Beyond interpretation?

Of course, this mode of analysis presupposes that such questions fall to be decided on terrain that is purely interpretive in nature — an assumption upon which some senior judges, including the President of the Supreme Court when, in an earlier incarnation, she gave judgment in the Jackson case, have cast at least a degree of doubt. If, therefore, Privacy International ends up in the Supreme Court, it will be interesting to see what it makes of an ouster clause that — whether one agrees with Sales LJ’s analysis or not — is plainly more tightly drafted than that which was at stake in Anisminic, and which arguably at least narrows the scope of an interpretative way through the issues.

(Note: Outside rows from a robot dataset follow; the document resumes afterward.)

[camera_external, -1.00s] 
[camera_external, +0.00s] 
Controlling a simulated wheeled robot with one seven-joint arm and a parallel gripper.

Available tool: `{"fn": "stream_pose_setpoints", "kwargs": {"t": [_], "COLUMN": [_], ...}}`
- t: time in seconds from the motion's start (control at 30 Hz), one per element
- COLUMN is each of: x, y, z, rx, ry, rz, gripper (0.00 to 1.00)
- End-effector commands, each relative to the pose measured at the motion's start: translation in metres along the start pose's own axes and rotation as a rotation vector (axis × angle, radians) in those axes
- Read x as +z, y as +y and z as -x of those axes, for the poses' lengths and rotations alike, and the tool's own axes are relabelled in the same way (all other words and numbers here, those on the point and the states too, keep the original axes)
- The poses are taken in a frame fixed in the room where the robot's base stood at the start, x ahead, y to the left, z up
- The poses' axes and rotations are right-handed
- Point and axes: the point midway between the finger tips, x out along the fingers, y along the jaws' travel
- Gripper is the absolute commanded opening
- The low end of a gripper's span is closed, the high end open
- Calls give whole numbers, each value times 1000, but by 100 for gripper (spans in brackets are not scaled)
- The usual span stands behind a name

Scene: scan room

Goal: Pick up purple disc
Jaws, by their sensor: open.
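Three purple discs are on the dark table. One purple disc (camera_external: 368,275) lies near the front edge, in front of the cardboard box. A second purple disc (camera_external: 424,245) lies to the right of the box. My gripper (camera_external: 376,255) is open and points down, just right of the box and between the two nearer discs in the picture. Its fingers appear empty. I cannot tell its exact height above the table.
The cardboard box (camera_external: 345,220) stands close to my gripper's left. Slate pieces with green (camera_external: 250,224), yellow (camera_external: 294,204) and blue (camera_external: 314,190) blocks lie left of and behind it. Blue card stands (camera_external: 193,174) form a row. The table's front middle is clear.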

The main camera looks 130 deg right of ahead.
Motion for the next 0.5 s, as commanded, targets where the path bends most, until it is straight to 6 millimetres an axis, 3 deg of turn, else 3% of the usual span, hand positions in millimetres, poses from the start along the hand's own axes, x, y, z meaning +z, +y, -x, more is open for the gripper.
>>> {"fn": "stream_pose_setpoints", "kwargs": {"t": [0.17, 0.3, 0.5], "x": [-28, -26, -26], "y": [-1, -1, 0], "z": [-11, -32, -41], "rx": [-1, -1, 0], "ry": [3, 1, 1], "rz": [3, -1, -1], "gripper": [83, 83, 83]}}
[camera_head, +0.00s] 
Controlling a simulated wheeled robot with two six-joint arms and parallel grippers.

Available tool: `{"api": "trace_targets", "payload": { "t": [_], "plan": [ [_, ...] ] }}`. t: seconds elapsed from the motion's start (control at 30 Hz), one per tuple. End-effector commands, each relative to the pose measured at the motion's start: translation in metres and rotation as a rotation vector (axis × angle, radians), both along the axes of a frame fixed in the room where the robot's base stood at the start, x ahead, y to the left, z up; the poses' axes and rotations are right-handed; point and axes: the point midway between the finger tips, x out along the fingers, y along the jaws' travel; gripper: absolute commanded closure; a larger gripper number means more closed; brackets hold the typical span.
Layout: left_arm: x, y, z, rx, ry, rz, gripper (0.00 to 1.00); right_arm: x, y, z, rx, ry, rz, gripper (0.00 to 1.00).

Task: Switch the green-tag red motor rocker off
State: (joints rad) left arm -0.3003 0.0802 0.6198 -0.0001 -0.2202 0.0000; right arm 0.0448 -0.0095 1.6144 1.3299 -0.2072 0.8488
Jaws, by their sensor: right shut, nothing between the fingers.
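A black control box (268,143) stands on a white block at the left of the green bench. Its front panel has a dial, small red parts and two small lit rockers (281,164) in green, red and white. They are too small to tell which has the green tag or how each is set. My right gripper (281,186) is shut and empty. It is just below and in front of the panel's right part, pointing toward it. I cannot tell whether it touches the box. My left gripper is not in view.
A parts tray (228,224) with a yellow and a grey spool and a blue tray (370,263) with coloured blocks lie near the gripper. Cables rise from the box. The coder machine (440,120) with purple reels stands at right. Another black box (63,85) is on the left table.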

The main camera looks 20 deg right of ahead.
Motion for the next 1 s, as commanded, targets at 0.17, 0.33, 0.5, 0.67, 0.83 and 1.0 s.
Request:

That said, this is unlikely to be the occasion on which the Supreme Court makes good on the sort of veiled threats issued by some of the Law Lords in Jackson concerning judicial retaliation against ouster clauses. For one thing, the fact that the IPT is (according to Laws LJ in R (A) v Director of Establishments of the Security Service) a judicial body ‘of like standing and authority to that of the High Court’ suggests that the factual matrix presented by Privacy International is some way from the most egregious forms of ouster that the Law Lords in Jackson likely had in mind. And, in any event, as noted above, there would certainly scope for dealing with this ouster interpretively, should the Supreme Court be so inclined. Nevertheless, if Privacy International does reach the Supreme Court, the resulting judgments may well constitute a useful barometer of where thinking lies at the highest judicial level on this most delicate of constitutional issues, more than ten years on from Jackson. And, in the meantime, the contrasting judgments of Leggatt J in the Divisional Court and Sales LJ in the Court of Appeal serve as a reminder that for all that ouster clauses require the courts to engage in statutory construction, that process is, in this context, merely the tip of a constitutional iceberg — and that there is no judicial unanimity about what lies beneath the interpretive surface.